My late brother’s friend had an uncle who is a marketer; High Waves. They said Bukky Wright was coming to town to shoot ‘Dugbedugbe Nbo’ and that she needed someone. I was called; so I went to meet her. When I got there, it happened that they needed help for a particular role. The person listed to play the role was not available. I was asked to take over the role and I just did my thing. At the end, everybody started clapping.
Were you paid for the role?
Yes. It wasn’t as if I was trained to be an actress from the onset, but immediately after that experience, I saw it as an opportunity to explore acting. So, I went for further training under Aunty Bukky.
At what point did you relocate to Lagos in the pursuit of your career?
At some point, I felt it would be ideal for me to relocate to Lagos because that was the only option. Lagos is where the money is, especially with the fact that I was coming from a poor background; I realised that I had to leave for Lagos. That was, and still is, the mainstream of acting. Being an upcoming act, you won’t have the opportunity to partake in movies if you are not available. Most of the time, the invitation is impromptu. If you are not available when called, another would take that chance.
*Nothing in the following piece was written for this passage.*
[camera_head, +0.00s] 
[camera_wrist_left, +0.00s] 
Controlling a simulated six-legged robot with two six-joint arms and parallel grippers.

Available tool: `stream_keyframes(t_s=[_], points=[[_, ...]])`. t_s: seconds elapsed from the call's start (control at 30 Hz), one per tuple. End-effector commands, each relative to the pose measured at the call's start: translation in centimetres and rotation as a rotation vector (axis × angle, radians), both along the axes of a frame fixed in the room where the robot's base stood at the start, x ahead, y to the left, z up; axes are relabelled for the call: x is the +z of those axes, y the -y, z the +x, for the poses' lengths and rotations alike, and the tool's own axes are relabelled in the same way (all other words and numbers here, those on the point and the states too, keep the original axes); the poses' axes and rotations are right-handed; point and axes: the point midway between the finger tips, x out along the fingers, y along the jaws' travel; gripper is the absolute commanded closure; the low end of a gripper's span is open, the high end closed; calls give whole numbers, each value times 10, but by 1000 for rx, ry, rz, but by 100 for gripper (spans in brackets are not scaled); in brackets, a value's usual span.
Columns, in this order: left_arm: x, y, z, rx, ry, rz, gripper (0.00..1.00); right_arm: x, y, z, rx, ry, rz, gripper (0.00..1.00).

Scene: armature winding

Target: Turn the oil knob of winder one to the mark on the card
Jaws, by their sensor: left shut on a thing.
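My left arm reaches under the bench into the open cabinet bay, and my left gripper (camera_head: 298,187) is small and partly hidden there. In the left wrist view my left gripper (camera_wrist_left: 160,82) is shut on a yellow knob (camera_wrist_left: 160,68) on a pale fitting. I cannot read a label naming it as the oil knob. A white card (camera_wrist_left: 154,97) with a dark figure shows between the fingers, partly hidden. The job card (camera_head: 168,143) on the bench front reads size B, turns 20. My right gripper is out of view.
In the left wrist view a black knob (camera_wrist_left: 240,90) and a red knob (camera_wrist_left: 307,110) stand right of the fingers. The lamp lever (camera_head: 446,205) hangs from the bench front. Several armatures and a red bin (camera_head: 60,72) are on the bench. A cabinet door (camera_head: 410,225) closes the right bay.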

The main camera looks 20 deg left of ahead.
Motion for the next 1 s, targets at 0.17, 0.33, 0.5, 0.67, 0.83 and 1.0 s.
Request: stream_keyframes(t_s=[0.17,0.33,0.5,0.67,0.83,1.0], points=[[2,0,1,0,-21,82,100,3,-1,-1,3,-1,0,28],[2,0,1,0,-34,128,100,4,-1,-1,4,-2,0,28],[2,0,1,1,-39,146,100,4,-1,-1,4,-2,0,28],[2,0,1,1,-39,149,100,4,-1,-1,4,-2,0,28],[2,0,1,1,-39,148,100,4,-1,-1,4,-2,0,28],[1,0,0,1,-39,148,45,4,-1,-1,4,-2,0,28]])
Sometimes you will only be called upon when a film production is going to come and pick up two or three scenes.
How were you able to secure a roof over your head when you first arrived Lagos?
It was not easy for me. I was with Aunty Bukky and later, with Aunty Opeyemi Ayeola. I stayed with my family friend at Fola Agoro, until I was able to pay for an apartment of my own.
How did you raise funds for your needs, especially the issue of accommodation?
I lived at Agoro for almost four years. The first apartment I was able to afford then was a room and parlour at Omole. Honestly, it was not easy getting the apartment, but I had to cut my cloth according to my size before I was able to save enough to do that. In fact, my elder siblings had to support me. That was when a very close friend, who is a journalist provided me support beyond my expectations. He was always bailing me out of financial mess. That is why we are so close. People don’t know this.
How were you able to overcome financial challenges?
After living in my apartment for about two years, I moved to another apartment in the same location. From this other apartment, things began to change for me. The roles started coming in. I always thank God for His divine intervention. It was not easy, but He made things easy for me at the end.
So when exactly did the big money start coming in and why the love for Ibadan?
That definitely was last year. I am not saying that I have not been making money, but I made more money beyond my imagination last year. A large part of that fortune is from Lagos, though Ibadan is always my home. I feel at home whenever I am in Ibadan. It is my country home that I love to visit a lot. This is why I love to do anything that will be beneficial for the people of Ibadan. God is the pillar of my career, but Ibadan people have been my largest fans. They have been extremely supportive.
Do you ever have the feeling that you would also have made it if you stayed back in Ibadan?
I was born and raised in Ibadan and I knew I was still going to return home. As I said earlier, I came from a poor background. But, we never even let that bother us because we believe God would move. We were content with what we had. Though, we were financially poor, we were not spiritually and mentally lacking.
Then, I didn’t know we were poor because we still had something to eat. I remember we usually ate particular beans called feregede (African yam bean). Anybody that is familiar with this kind of food will have an idea of the stress one goes through before it is cooked.
My parents will ask us to fast when there was nothing to eat at home. At that point, I had to move to Lagos, where there were better opportunities in the entertainment industry.
Was there any time you felt like giving up on your dreams?
As a Christian, I was conscious of what I was doing. My mum always advised us (her daughters) that our body is the temple of God and that we must not be involved in any act of sin.
You are also a drummer, which of the drums are you good at?
I am a good drummer. I’m especially good on Akuba and Konga. I still play them till now, but only in my mother’s church.
Finally, what do you wish your fans as the year draws to an end?
I wish them Merry Christmas in advance. A prosperous year ahead and wonderful celebration. I also want to urge them to play safe and stay cool. I love my super fans.